In the ASTL’s latest survey, lenders remain positive about prospects: 70% feel their volumes will grow over the next six months.
The tenth anniversary of the run on Northern Rock saw much reflection of how banking has changed for the better.
Positive sentiment is borne out as the value of bridging loans exceeds £3 billion pa for the first time.
Hope celebrates its sixth birthday with a party and expands still further with the appointment of a BDM for Wales and the South West.
The Bank of England worries about ballooning consumer debt, saying Britain’s banks could incur £30bn of losses on unsecured lending if interest rates and unemployment rose sharply.
Hope Capital expands team with new underwriters and support staff, increasing headcount 30% this year.
Hurricane Ophelia is not the only storm to hit the UK as the EU’s chief negotiator tells press talks are in a “very disturbing state of deadlock”.

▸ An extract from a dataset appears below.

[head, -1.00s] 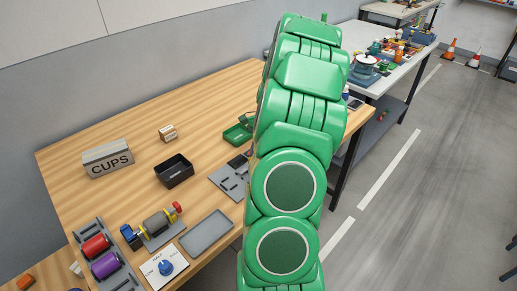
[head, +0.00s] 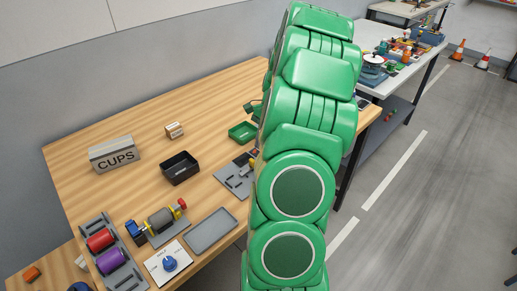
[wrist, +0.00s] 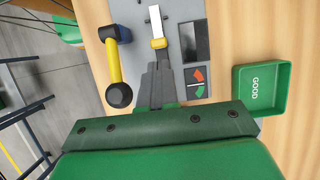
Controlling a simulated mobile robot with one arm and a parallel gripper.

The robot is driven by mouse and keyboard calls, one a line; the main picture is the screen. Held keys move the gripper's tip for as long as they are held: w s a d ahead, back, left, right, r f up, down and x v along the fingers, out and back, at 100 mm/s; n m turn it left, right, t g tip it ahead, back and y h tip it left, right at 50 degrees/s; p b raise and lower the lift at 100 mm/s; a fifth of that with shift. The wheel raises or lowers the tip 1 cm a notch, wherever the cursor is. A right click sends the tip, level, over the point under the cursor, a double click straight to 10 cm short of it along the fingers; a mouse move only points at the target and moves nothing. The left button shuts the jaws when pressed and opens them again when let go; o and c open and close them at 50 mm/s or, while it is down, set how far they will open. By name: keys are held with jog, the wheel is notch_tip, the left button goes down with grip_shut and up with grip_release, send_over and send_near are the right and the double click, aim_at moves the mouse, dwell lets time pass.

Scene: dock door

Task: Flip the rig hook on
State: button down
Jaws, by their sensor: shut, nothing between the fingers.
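The rig is a grey plate (wrist: 190,15) on the wooden table, seen in the wrist view and partly behind my arm in the head view (head: 236,178). On it are a yellow lever (wrist: 113,62) with a black ball knob, and a pale metal bar (wrist: 155,22) with a yellow band. I cannot tell for sure which part is the hook. A red and green dial (wrist: 196,82) and a dark panel (wrist: 195,42) sit beside the bar. My gripper (wrist: 158,68) is shut and empty, its tips over the plate close to the yellow band; contact cannot be told.
A green tray marked GOOD (wrist: 261,88) lies right of the rig in the wrist view. In the head view are a black bin (head: 180,168), a CUPS box (head: 115,153), a motor assembly (head: 160,220) and a grey tray (head: 212,232). A second bench (head: 375,40) stands behind.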

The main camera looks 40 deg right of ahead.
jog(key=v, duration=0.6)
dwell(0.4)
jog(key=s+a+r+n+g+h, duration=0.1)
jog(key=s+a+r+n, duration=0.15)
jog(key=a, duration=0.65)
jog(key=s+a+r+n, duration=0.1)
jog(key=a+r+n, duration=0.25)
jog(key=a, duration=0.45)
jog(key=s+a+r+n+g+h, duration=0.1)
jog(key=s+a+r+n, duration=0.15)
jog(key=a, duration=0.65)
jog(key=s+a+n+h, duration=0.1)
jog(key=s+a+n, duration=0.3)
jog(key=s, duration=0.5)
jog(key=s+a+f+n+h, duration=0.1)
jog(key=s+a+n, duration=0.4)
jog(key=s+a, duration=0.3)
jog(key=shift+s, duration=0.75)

CPI increases to 3%, the highest rate of inflation for more than five years, while figures from the ONS indicate Britain is £490 billion poorer than previously thought! Monarch Airlines, is also poorer than thought as the UK’s fifth biggest airline, goes into administration.
November brings budget time and the first interest rate rise in ten years. Most notable is the abolition of stamp duty for first time buyers, a consultation into stopping land banking and another on creating a new Housing Ombudsman.
There’s a feel good factor among royalists as the Queen and Prince Philip celebrate their 70th wedding anniversary and Prince Harry announces his engagement to Meghan Markle. Further celebrations as, for the first time ever, all the UK’s seven major banks pass their stress test.
Hope Capital’s loan book, which has at least doubled in size every year since 2011, is on target to reach its highest in the company’s history by year end. Hope celebrates taking on a larger office to support its growing team.
Total value of UK housing passes £6trillion according to Halifax. Up from £4tn in 2007.
Despite uncertainty surrounding the economy and Brexit, bridging continues to prosper. The housing market continues to grow and demand outstrip supply with CML predictions of £248 billion gross mortgage lending in 2017.